WHAT YOU HAVE TO DO
Copy the listing below line for line, starting at its first line and ending with the line that has "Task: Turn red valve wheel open" in it. Add nothing.

SOURCE MATERIAL
>> Begin

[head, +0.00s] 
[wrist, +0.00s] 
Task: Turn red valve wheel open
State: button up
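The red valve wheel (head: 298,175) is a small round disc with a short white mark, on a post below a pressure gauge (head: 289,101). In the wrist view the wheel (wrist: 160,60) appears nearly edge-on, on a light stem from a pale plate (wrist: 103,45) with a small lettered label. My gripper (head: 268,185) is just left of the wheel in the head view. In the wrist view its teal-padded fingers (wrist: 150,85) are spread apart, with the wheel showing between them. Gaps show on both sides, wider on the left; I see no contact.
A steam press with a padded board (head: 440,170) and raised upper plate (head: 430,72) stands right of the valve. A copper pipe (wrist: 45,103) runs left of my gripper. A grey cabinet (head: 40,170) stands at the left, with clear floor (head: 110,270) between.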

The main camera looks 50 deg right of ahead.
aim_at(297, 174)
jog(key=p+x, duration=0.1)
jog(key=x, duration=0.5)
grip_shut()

>> End

EXERCISE ANSWER
[head, +0.00s] 
[wrist, +0.00s] 
Task: Turn red valve wheel open

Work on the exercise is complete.